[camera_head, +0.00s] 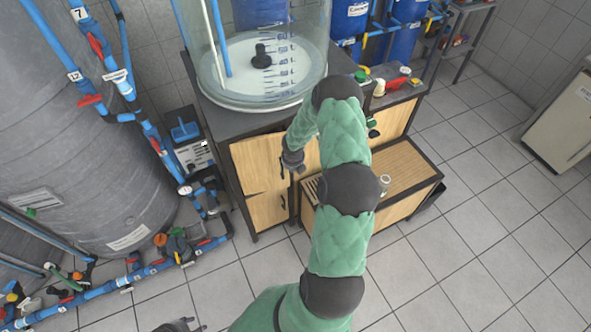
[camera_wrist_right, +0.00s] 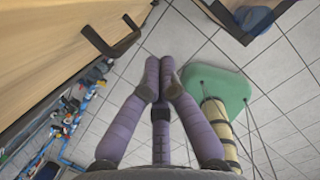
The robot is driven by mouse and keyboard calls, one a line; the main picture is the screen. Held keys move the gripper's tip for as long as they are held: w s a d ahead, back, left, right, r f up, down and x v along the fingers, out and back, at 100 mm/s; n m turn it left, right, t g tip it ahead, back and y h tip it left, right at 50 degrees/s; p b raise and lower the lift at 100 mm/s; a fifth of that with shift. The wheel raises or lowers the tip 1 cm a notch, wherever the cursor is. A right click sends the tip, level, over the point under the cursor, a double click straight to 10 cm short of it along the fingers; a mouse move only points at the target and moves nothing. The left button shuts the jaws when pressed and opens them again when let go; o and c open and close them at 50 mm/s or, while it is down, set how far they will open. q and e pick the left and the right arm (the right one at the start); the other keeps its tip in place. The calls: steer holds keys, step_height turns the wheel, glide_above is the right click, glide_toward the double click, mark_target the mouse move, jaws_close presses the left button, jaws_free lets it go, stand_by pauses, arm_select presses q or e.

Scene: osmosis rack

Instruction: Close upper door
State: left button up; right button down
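The upper door (camera_head: 258,165) is a light wood panel on the front of the dark-framed cabinet under the glass tank. Its angle is hard to judge; it looks slightly tilted against the frame. My right gripper (camera_head: 292,162) is beside the door's right edge, near a dark handle, and partly hides this area. In the right wrist view, my right gripper's purple-grey fingers (camera_wrist_right: 161,84) are close together with nothing visible between them. A wood panel with a black handle (camera_wrist_right: 110,40) shows beyond them, apart from the fingertips. Dark tips of my left gripper (camera_head: 180,325) show at the bottom edge.
A lower wood door (camera_head: 267,211) sits below the upper one. A low slatted wooden unit (camera_head: 408,168) juts out at the right. Blue pipes (camera_head: 150,130) and a large grey tank (camera_head: 75,150) stand at the left. The tiled floor (camera_head: 470,250) is clear at the right.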

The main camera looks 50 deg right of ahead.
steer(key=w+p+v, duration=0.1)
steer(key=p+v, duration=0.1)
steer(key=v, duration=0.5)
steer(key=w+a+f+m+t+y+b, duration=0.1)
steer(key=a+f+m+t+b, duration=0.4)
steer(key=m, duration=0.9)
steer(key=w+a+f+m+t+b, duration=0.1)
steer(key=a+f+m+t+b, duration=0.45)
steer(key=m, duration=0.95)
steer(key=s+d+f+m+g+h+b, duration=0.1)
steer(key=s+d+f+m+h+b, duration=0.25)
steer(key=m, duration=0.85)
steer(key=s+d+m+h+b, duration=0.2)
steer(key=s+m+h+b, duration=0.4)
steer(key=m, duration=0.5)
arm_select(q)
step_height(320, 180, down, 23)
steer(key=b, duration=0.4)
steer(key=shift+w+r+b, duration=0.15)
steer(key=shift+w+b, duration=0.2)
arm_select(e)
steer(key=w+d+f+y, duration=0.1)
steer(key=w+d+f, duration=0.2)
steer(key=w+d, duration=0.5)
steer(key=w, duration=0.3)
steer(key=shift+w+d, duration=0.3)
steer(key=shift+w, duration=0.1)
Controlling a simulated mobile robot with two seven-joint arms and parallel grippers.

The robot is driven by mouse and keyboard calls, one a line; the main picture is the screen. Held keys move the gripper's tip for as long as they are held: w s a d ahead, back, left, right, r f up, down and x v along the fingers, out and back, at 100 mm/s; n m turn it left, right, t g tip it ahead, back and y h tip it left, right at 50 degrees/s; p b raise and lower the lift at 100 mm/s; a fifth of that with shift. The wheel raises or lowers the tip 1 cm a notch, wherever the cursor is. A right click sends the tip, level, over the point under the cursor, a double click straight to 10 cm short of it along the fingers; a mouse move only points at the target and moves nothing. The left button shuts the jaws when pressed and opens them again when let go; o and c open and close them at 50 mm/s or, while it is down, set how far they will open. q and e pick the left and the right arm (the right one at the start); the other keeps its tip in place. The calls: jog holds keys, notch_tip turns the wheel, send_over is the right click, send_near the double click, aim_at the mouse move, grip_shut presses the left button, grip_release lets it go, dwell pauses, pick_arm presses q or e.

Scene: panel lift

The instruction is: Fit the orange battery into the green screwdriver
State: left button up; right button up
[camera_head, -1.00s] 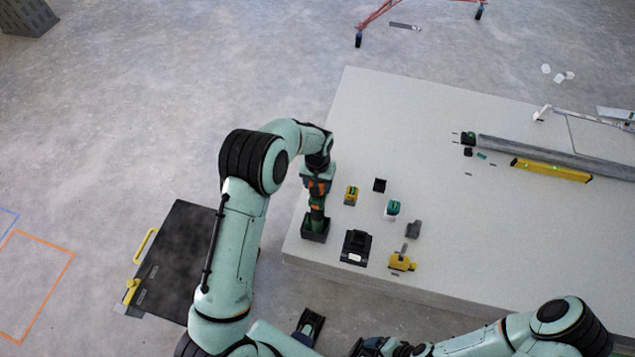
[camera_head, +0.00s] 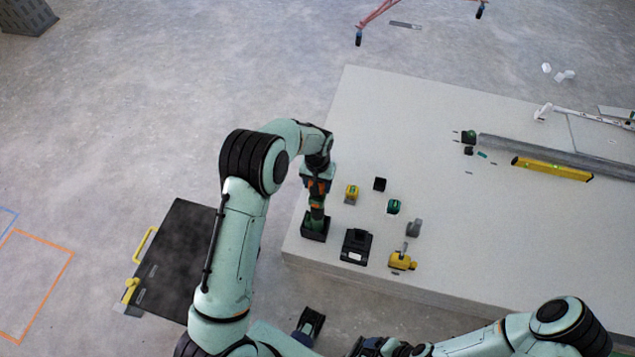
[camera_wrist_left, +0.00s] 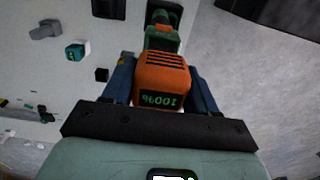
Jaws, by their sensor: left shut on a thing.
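My left gripper (camera_wrist_left: 160,85) is shut on the orange battery (camera_wrist_left: 160,72), which shows a "100%" readout. In the left wrist view the battery sits between the two blue fingers, in line with the green screwdriver (camera_wrist_left: 160,40) beyond it. In the head view the green screwdriver (camera_head: 317,216) stands upright in a dark holder (camera_head: 314,232) at the table's left edge, with my left gripper (camera_head: 317,184) directly above it. The battery appears to touch the screwdriver's end; whether it is seated I cannot tell. My right gripper (camera_head: 372,346) is at the bottom edge, its fingers unclear.
On the table (camera_head: 450,240) nearby are a yellow battery (camera_head: 351,194), a black block (camera_head: 379,184), a teal battery (camera_head: 393,206), a black charger (camera_head: 356,246), a grey tool (camera_head: 413,228) and a yellow tool (camera_head: 402,261). A yellow level (camera_head: 551,169) lies farther right.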

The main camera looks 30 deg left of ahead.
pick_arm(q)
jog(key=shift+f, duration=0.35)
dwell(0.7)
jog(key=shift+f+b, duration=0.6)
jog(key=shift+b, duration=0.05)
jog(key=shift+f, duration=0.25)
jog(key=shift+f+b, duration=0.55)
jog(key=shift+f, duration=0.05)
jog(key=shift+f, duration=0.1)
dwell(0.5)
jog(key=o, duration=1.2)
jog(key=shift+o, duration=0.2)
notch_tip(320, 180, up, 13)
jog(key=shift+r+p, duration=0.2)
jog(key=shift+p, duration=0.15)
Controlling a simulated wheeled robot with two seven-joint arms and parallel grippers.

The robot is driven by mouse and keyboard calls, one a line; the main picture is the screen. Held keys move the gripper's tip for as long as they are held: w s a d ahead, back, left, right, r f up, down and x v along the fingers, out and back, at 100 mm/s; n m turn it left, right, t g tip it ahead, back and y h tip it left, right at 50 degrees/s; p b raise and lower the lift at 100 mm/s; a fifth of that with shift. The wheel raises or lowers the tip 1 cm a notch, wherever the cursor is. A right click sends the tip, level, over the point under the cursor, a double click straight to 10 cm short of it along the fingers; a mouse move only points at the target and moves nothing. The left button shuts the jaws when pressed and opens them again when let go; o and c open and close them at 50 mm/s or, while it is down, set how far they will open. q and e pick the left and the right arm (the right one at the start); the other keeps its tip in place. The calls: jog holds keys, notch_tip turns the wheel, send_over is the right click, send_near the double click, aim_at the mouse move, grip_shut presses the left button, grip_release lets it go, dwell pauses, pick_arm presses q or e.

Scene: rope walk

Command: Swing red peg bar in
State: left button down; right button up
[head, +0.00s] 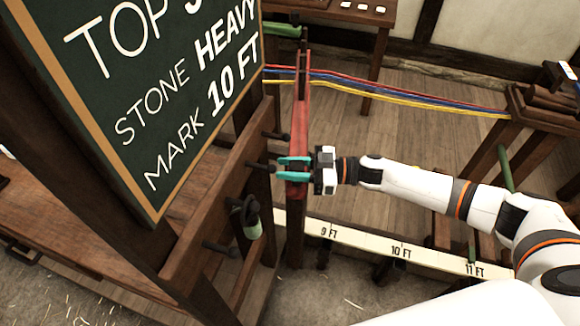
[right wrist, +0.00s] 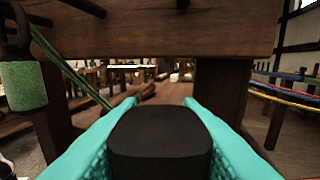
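The red peg bar (head: 303,110) runs away from me beside the chalkboard, with its near end at my right gripper (head: 293,168). The right gripper's teal fingers straddle that near end. In the right wrist view, a black block (right wrist: 160,142) fills the space between the fingers of the right gripper (right wrist: 160,108), with no gap visible on either side. It looks like a handle on the bar, but the join is hidden. Dark pegs (head: 260,168) stick out of the wooden frame just left of the fingertips. My left gripper is not in view.
The chalkboard (head: 150,100) and its wooden frame stand close on the left. Red, blue and yellow ropes (head: 400,92) stretch to a rack at right. A marked measuring board (head: 370,245) lies below my right arm. A green weight (head: 252,222) hangs on the frame.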

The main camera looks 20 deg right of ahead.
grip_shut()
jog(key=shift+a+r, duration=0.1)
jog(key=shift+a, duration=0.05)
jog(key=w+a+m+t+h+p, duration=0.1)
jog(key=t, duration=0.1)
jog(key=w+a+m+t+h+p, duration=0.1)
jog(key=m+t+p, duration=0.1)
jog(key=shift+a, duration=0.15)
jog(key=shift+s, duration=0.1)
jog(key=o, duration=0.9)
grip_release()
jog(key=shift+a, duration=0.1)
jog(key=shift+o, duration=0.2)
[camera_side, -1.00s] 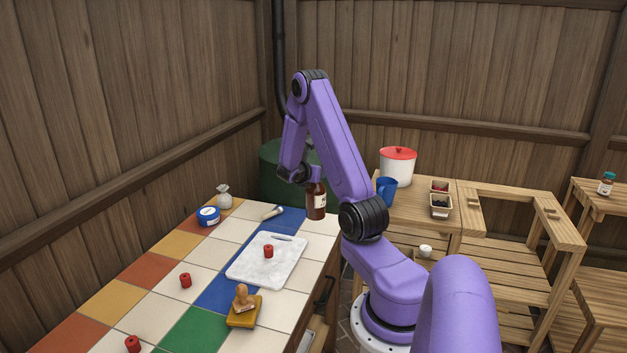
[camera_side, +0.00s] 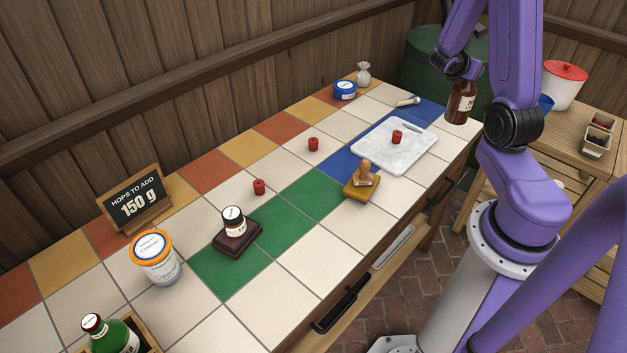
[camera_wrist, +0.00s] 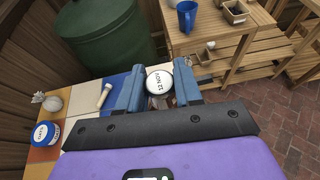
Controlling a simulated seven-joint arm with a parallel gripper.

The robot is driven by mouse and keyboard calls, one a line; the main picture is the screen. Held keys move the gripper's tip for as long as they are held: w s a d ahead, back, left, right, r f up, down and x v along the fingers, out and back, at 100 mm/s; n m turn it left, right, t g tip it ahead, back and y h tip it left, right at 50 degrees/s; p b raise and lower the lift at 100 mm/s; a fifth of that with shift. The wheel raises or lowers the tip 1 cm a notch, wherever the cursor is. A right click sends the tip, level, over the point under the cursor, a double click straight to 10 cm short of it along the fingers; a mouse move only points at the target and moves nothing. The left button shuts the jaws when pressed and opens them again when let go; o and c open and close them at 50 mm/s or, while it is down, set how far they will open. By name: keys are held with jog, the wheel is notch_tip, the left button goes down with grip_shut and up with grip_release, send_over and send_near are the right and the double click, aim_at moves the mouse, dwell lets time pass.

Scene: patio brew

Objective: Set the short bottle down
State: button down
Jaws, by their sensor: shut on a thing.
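The short brown bottle (camera_side: 461,103) has a pale label and hangs upright in my gripper (camera_side: 462,80) at the far right end of the tiled table (camera_side: 300,245). In the wrist view my gripper (camera_wrist: 158,86) has its two blue fingers on either side of the bottle's white lettered cap (camera_wrist: 159,82). The bottle is over or on the pale tiles beside the blue ones; I cannot tell whether its base touches them. Most of its body is hidden under the cap in the wrist view.
A marble board (camera_side: 380,150) with a red piece (camera_side: 397,137) lies left of the bottle. Pale tiles between are clear.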

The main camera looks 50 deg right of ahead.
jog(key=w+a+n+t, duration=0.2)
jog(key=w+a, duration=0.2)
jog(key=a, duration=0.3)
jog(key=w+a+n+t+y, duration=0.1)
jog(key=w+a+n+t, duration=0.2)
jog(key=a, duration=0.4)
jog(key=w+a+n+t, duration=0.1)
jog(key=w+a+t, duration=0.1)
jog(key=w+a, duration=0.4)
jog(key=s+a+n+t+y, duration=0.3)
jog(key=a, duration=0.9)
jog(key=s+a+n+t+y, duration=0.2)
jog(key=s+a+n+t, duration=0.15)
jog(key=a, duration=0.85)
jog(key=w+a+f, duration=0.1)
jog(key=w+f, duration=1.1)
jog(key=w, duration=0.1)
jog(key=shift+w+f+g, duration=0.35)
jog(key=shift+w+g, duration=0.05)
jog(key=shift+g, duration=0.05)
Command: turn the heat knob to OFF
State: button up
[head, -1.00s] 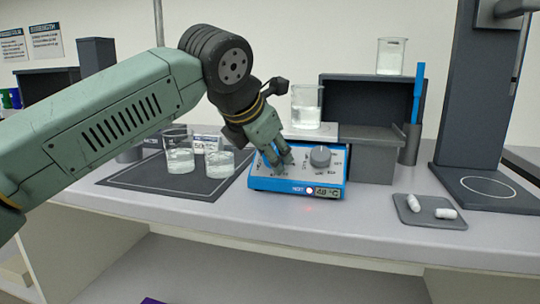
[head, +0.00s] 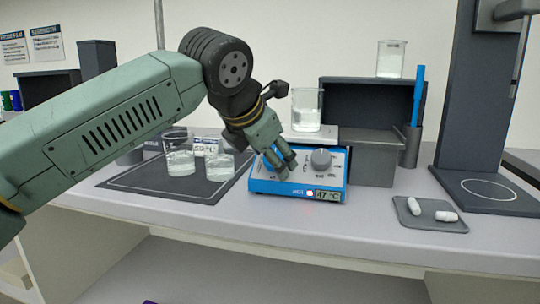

□ □ □

_TASK INSTRUCTIONS_:
Exactly the lines from the one with "The instruction is: Fit" through the one with "Controlling a simulated wheeled" are to be reproduced, and no pictures with them.

_CORRECT ANSWER_:
The instruction is: Fit the orange battery into the green screwdriver
State: left button up; right button up
[camera_head, -1.00s] 
[camera_head, +0.00s] 
[camera_wrist_left, +0.00s] 
Jaws, by their sensor: left shut on a thing.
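My left gripper (camera_wrist_left: 160,85) is shut on the orange battery (camera_wrist_left: 160,72), which shows a "100%" readout. In the left wrist view the battery sits between the two blue fingers, in line with the green screwdriver (camera_wrist_left: 160,40) beyond it. In the head view the green screwdriver (camera_head: 317,216) stands upright in a dark holder (camera_head: 314,232) at the table's left edge, with my left gripper (camera_head: 317,184) directly above it. The battery appears to touch the screwdriver's end; whether it is seated I cannot tell. My right gripper (camera_head: 372,346) is at the bottom edge, its fingers unclear.
On the table (camera_head: 450,240) nearby are a yellow battery (camera_head: 351,194), a black block (camera_head: 379,184), a teal battery (camera_head: 393,206), a black charger (camera_head: 356,246), a grey tool (camera_head: 413,228) and a yellow tool (camera_head: 402,261). A yellow level (camera_head: 551,169) lies farther right.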

The main camera looks 30 deg left of ahead.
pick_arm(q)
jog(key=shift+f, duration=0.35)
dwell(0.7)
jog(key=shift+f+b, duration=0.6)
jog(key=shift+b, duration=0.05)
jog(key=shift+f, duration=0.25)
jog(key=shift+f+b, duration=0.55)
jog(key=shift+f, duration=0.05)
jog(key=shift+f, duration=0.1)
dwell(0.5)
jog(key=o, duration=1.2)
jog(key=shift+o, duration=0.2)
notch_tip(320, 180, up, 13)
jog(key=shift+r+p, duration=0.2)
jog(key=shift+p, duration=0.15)
Controlling a simulated wheeled robot with two seven-joint arms and parallel grippers.

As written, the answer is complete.